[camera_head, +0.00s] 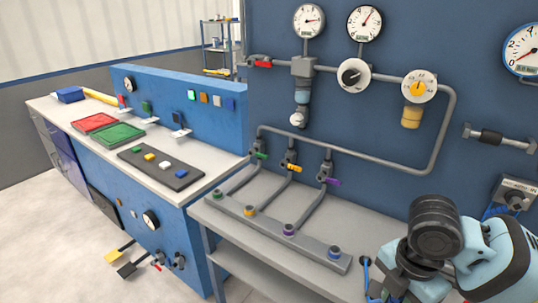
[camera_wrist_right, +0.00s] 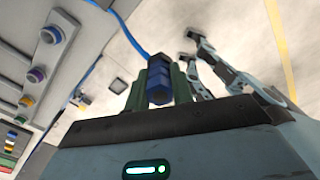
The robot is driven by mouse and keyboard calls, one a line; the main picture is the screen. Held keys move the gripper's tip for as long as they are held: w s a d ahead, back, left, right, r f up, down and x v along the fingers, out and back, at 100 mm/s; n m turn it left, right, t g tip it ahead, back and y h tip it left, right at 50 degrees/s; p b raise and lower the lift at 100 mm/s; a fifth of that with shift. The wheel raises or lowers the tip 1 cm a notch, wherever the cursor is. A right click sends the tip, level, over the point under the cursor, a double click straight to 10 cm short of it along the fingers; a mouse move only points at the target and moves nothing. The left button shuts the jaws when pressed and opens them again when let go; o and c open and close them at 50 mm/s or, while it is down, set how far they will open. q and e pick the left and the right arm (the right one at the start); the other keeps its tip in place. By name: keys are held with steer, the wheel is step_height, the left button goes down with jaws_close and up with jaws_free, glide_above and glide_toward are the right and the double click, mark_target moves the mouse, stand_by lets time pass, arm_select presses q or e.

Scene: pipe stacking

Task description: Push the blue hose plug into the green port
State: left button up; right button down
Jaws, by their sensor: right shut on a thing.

------------------------------------------------------------------------

● **Task details**:
Make an exact copy of all the material, but keep the pictures out of it.

● **Result of the exercise**:
[camera_head, +0.00s] 
[camera_wrist_right, +0.00s] 
The robot is driven by mouse and keyboard calls, one a line; the main picture is the screen. Held keys move the gripper's tip for as long as they are held: w s a d ahead, back, left, right, r f up, down and x v along the fingers, out and back, at 100 mm/s; n m turn it left, right, t g tip it ahead, back and y h tip it left, right at 50 degrees/s; p b raise and lower the lift at 100 mm/s; a fifth of that with shift. The wheel raises or lowers the tip 1 cm a notch, wherever the cursor is. A right click sends the tip, level, over the point under the cursor, a double click straight to 10 cm short of it along the fingers; a mouse move only points at the target and moves nothing. The left button shuts the jaws when pressed and opens them again when let go; o and c open and close them at 50 mm/s or, while it is down, set how far they will open. q and e pick the left and the right arm (the right one at the start); the other keeps its tip in place. By name: keys are held with steer, the wheel is step_height, the left button goes down with jaws_close and up with jaws_free, glide_above and glide_toward are the right and the double click, mark_target moves the mouse, stand_by lets time pass, arm_select presses q or e.

Scene: pipe stacking

Task description: Push the blue hose plug into the green port
State: left button up; right button down
Jaws, by their sensor: right shut on a thing.

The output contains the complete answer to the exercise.